• Material provided:
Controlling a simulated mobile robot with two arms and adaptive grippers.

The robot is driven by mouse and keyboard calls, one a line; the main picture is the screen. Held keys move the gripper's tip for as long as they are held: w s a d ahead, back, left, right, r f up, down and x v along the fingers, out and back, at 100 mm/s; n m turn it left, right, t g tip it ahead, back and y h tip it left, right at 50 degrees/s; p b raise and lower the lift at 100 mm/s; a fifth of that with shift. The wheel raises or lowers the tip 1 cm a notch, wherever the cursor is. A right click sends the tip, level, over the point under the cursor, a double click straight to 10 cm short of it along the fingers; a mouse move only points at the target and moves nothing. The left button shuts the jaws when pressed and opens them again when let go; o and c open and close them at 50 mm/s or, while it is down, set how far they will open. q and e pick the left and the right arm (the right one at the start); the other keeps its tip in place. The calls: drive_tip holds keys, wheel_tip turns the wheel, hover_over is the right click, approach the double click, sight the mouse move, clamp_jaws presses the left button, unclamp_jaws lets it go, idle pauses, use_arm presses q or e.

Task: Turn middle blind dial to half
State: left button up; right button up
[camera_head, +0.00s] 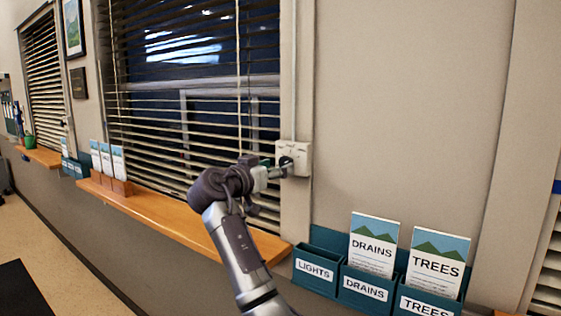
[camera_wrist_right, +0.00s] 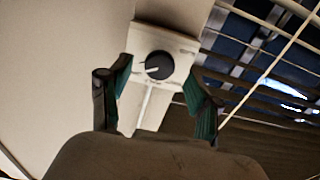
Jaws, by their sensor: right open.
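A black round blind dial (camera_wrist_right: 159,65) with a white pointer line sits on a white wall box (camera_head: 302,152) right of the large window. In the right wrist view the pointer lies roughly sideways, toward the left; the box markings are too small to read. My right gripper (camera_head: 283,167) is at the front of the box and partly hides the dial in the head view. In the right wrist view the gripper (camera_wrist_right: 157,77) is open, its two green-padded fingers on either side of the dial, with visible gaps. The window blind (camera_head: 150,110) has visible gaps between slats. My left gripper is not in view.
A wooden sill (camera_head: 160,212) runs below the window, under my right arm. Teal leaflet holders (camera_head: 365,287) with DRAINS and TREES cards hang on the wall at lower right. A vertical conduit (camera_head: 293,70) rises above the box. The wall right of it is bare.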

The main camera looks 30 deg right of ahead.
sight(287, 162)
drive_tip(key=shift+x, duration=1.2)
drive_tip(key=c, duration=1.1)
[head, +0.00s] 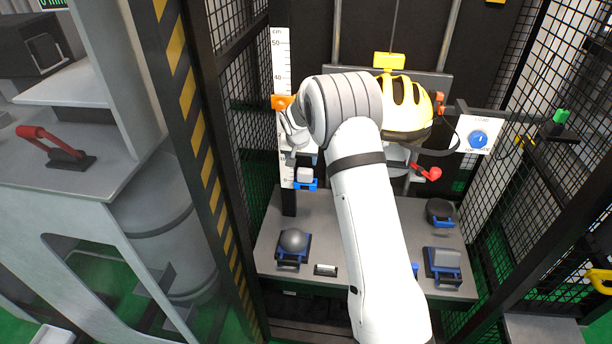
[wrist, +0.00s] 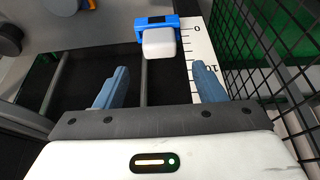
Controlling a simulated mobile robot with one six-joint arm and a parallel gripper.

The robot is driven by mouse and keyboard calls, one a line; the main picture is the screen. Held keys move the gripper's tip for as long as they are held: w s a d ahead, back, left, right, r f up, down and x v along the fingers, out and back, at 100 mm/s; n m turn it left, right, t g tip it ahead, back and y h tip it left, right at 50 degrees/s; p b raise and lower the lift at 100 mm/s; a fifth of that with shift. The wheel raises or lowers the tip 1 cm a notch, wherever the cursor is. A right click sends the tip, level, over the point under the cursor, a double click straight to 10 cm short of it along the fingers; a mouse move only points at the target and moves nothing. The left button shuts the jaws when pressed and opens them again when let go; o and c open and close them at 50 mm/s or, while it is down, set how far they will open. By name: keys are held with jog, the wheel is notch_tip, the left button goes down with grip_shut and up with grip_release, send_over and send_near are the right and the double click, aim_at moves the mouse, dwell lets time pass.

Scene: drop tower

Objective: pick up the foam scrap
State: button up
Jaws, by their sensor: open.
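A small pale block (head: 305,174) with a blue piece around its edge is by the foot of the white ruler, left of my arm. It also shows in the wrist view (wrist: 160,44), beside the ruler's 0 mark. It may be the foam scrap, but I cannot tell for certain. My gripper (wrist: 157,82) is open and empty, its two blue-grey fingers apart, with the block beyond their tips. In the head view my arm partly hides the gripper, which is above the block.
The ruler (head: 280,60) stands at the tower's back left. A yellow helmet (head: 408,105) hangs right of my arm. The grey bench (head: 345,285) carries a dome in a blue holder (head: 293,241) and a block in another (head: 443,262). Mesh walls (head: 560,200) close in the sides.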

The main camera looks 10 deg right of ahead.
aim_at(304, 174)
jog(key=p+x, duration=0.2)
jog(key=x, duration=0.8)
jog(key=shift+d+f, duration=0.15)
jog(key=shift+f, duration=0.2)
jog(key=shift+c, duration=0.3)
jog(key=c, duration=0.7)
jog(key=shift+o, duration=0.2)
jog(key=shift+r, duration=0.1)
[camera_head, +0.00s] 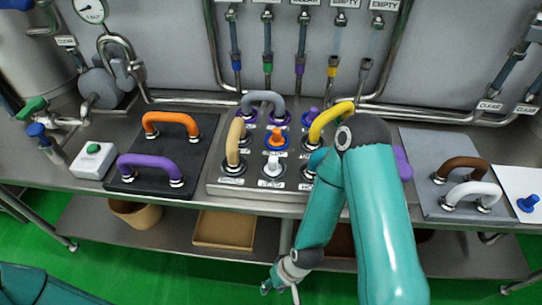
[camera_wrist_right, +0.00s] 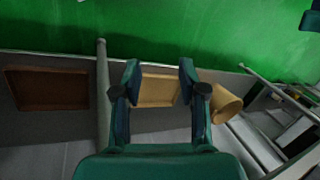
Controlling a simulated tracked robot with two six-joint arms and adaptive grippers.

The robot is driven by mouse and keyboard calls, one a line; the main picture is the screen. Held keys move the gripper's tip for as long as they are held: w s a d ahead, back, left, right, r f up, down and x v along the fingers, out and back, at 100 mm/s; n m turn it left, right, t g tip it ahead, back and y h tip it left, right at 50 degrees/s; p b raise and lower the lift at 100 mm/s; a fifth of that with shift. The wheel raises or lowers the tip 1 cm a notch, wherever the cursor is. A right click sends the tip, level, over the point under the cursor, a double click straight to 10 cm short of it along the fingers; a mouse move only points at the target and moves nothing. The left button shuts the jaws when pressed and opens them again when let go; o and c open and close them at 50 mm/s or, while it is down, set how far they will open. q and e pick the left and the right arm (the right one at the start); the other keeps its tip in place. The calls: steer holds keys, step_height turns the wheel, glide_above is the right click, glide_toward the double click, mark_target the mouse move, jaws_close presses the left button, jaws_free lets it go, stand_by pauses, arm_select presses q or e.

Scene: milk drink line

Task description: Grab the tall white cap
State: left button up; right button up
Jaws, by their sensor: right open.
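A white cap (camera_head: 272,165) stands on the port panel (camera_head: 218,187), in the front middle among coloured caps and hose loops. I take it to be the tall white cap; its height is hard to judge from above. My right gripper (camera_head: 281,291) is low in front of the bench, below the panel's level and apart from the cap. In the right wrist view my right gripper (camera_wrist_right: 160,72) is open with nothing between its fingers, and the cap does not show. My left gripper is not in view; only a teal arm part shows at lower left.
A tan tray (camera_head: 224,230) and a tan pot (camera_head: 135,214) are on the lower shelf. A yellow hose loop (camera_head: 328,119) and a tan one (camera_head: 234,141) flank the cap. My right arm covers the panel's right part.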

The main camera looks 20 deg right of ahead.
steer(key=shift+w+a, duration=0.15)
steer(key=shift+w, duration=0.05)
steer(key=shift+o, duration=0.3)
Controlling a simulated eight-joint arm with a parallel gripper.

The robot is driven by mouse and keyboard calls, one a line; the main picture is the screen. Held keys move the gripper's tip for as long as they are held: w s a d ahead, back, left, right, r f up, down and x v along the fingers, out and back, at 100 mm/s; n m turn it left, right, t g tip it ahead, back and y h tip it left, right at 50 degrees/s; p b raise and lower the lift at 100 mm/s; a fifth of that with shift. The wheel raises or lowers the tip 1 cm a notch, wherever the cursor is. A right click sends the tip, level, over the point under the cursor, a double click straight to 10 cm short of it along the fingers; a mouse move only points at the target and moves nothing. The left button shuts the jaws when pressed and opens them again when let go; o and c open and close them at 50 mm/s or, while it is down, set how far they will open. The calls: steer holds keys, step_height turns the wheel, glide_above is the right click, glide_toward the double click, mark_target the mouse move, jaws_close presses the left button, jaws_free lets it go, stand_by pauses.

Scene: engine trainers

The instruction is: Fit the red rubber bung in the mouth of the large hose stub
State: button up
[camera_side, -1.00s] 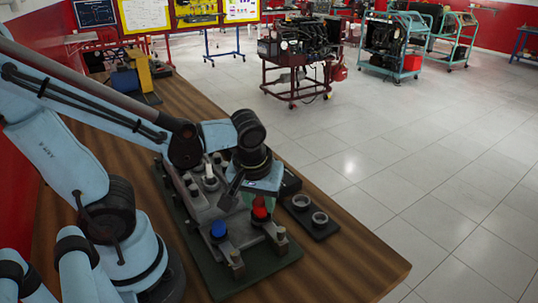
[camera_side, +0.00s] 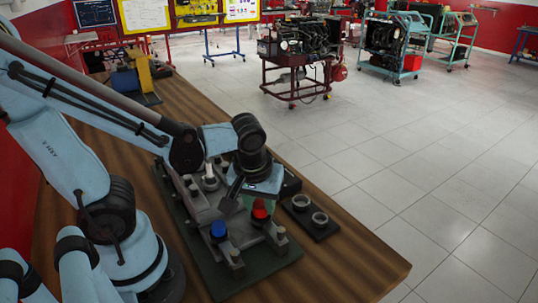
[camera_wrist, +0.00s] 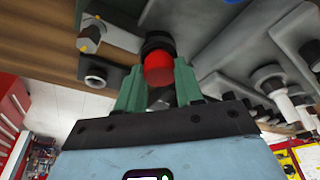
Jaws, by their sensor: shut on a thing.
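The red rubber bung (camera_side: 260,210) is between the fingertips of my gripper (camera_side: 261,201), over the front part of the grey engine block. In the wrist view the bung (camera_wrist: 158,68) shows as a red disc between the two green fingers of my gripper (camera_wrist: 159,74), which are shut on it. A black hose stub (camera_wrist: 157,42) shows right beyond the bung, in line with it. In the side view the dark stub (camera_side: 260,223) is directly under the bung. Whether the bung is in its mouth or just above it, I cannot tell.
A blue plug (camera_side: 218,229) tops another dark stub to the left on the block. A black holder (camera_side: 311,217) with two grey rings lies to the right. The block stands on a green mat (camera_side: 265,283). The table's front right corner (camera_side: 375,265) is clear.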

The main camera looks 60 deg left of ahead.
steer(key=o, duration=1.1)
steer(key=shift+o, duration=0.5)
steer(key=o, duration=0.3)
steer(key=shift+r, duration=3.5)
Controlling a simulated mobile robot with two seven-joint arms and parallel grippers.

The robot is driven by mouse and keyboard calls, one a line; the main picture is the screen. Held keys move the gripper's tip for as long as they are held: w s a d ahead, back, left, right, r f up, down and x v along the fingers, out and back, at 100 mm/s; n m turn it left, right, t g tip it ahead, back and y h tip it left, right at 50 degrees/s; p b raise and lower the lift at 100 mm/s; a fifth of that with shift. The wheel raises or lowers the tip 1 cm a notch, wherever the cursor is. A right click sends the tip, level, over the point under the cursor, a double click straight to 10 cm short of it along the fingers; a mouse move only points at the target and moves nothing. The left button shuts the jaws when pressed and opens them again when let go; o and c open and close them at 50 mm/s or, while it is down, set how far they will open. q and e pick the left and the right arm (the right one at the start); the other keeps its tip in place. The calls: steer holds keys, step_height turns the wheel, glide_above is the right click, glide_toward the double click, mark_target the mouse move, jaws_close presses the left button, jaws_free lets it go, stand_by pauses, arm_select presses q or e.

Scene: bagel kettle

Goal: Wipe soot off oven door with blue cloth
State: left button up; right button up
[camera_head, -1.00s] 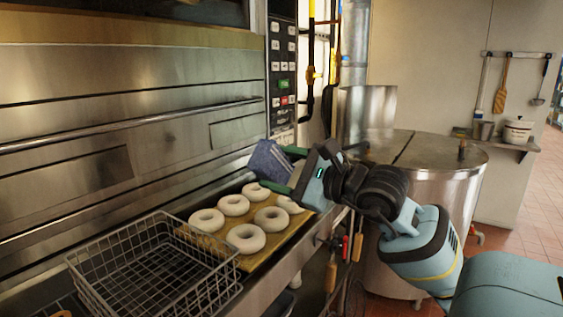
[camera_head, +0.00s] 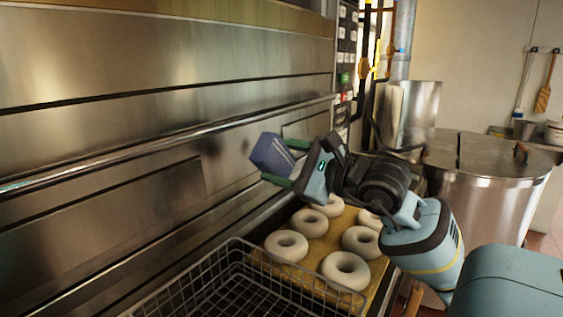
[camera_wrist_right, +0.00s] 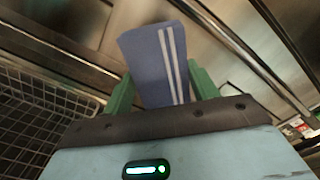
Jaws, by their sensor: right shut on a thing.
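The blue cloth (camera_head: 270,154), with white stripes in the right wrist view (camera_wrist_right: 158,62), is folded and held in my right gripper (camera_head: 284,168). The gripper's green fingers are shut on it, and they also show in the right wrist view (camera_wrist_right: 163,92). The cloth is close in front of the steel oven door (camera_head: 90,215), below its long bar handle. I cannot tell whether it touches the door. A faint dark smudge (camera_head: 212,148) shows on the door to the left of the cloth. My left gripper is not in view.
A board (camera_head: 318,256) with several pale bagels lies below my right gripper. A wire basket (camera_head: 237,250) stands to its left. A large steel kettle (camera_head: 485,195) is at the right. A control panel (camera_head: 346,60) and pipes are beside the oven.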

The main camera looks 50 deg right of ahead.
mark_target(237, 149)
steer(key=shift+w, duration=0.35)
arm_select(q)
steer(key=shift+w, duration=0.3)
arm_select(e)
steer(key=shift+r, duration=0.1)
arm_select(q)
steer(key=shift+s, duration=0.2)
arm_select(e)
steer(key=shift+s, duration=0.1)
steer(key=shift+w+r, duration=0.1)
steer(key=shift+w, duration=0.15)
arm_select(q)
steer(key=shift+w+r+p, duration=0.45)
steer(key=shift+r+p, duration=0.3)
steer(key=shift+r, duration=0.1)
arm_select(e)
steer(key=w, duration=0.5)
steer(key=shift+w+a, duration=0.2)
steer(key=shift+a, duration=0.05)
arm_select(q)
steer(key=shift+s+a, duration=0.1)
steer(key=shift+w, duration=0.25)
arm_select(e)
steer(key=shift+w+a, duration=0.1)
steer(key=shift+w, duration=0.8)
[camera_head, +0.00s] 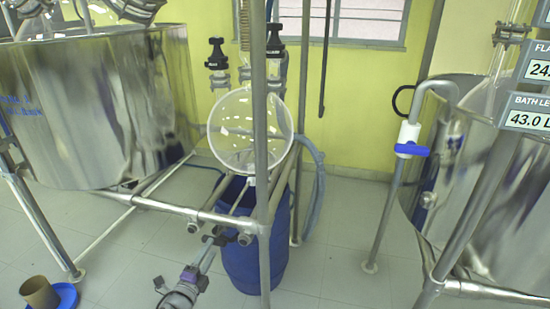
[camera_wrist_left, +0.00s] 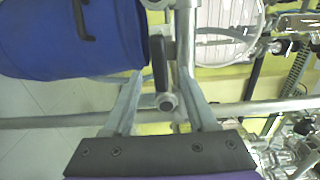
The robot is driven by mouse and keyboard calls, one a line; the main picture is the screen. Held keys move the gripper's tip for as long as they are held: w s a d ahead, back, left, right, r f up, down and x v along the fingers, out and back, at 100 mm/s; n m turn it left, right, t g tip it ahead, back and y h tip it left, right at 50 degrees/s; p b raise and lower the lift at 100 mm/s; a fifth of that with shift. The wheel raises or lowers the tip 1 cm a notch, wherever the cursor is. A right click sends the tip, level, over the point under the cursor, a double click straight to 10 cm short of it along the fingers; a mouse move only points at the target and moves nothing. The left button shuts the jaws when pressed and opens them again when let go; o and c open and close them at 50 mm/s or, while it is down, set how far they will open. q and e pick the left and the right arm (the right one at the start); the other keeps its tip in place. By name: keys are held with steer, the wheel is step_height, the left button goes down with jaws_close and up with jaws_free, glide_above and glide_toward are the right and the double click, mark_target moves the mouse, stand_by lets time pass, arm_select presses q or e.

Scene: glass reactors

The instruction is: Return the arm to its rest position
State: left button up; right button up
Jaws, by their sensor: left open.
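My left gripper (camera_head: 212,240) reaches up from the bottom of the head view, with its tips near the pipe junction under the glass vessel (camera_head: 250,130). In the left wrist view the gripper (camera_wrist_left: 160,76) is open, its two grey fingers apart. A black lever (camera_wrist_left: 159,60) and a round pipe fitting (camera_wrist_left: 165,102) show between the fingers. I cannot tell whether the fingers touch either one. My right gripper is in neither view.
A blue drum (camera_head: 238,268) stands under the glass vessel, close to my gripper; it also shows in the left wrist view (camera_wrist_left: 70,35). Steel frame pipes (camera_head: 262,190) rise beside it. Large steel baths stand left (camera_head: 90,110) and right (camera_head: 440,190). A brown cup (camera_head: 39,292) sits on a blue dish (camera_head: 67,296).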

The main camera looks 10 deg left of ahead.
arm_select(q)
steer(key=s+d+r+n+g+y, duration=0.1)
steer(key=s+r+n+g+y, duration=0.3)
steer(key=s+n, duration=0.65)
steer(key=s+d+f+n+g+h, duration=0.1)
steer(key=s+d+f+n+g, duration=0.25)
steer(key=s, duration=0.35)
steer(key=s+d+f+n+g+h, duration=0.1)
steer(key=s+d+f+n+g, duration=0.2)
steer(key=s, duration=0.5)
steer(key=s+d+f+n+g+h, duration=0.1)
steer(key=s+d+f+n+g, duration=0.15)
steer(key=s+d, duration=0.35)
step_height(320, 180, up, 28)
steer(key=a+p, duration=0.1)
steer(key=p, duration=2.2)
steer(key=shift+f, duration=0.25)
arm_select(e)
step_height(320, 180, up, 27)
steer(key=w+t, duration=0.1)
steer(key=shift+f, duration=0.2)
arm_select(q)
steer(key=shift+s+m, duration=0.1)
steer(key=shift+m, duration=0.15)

• Aim of the exercise: In the lines above, locate the string "mobile". Copy every line where it occurs.

• Expected answer:
Controlling a simulated mobile robot with two arms and adaptive grippers.
Controlling a simulated mobile robot with one six-joint arm and a parallel gripper.
Controlling a simulated mobile robot with two seven-joint arms and parallel grippers.

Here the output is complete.